Kampung Kali Code, Yogyakarta (Architecture in Development, 2016)

Arsitektur rakyat (folk architecture) menurut Bruce Allsopp (1980) dalam buku : ’Modern Theory of Architecture’ menjelaskan bahwa ia merupakan arsitektur alami yang menjadi dan berproses pada suatu masyarakat tertentu yang berlokasikan pada suatu wilayah tertentu. Karya arsitektur rakyat akhirnya berkembang atas dasar pertimbangan lingkungan atau iklim setempat. Memang tidak dapat dilepaskan konsep arsitektur rakyat dengan arsitektur vernakular ataupun tradisional karena sama-sama lahir dari proses berkembang masyarakat dan melalui diskusi panjang, bedanya bila vernakular lebih berbicara perkembangannya karena tukang atas dasar pengalamannya (craftmanship), sedangkan tradisional dibuat dengan cara yang turun temurun dengan hanya sedikit perubahan atau bahkan tanpa perubahan. Dengan demikian arsitektur tradisional dapat disebut juga arsitektur kedaerahan.

Baik arsitektur rakyat, ataupun vernakular, dan tradisional begitu dikenal dengan sistem pengerjaannya yang kental dengan semangat gotong-royong. Hal itu yang mulai luntur namun kembali diterjemahkan kembali pada dasawarsa akhir ini menjadi model-model kolaborasi lain. Model-model kolaborasi itu pula yang mulai dikembangkan lebih jauh lagi didukung perkembangan ilmu pengetahuan dan teknologi baik dalam perencanaan arsitektur maupun sistem swadaya masyarakat menjadi ’participatory design’ yang lebih kompleks. Arsitektur rakyat hadir kembali, menjadi perspektif baru yang lebih humanis.

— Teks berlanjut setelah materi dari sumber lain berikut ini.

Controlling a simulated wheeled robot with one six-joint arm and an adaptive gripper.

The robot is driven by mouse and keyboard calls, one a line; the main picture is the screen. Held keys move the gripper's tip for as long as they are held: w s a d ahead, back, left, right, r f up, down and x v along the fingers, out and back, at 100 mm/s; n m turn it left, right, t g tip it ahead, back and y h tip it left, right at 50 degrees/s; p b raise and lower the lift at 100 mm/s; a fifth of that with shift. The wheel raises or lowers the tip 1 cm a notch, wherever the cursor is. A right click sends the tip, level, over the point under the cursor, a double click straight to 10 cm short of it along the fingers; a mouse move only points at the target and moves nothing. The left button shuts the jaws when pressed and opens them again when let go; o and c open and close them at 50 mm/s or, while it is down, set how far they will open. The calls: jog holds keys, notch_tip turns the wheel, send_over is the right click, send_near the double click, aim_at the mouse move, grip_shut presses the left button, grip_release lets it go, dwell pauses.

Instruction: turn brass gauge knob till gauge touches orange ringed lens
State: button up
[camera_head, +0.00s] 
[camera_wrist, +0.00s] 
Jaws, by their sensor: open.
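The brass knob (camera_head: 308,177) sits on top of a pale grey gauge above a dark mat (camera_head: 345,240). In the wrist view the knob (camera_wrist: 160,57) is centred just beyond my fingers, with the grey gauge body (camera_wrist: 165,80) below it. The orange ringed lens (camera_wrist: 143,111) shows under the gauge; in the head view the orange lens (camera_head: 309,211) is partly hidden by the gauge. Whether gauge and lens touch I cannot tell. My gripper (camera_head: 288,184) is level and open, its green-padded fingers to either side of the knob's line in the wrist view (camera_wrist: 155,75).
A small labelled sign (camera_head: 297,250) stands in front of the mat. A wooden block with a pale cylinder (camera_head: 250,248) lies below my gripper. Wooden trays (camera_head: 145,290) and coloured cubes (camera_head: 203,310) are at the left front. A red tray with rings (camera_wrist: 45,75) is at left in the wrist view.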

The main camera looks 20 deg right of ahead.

Akhirnya perspektif baru yang membawa arsitektur kembali mengingat hakikat penciptaan ruangnya membawa dampak positif bagi para penghuninya karena dibangun –dibentuk oleh andil penghuninya, ’sense of belonging’ tercipta bahkan sejak rencana ruang dicoretkan pada secarik kertas. Penghuni bukan hanya menjadi konsumen tetapi juga produsen yang ikut terlibat dalam proses berpikir. Bukan hanya obyek namun juga subyek. Pendapat ini tentu kontras dengan realita berproses arsitektur kebanyakan, dimana arsitektur hanya dipandang sebagai komoditas. Disediakan secara ’tiba-tiba’ dan tiap satu dengan yang lain dianggap sama. Tetapi apa setiap manusia itu sama? Mari coba berpikir ulang. Atas dasar itu pula seharusnya arsitektur mampu didorong untuk lebih kreatif sejak dalam mengumpulkan ide dan membangun gagasan mewujudkan ruang. Ditambah dengan gempuran ekonomi yang makin politis-kapitalis menjadikan kondisi sekarang hanya mampu menghadirkan arsitektur bagi orang-orang ’berpunya’. Bila akhirnya arsitektur hanya boleh dimiliki kalangan minoritas-atas apakah itu bukan tindakan yang kejam? Akhirnya ilmu pengetahuan hanya boleh dinikmati sebagian orang saja, bahkan yang sebagian itu bila dalam prosentase hanya satu persen saja. Lalu arsitektur untuk 99% dikemanakankah?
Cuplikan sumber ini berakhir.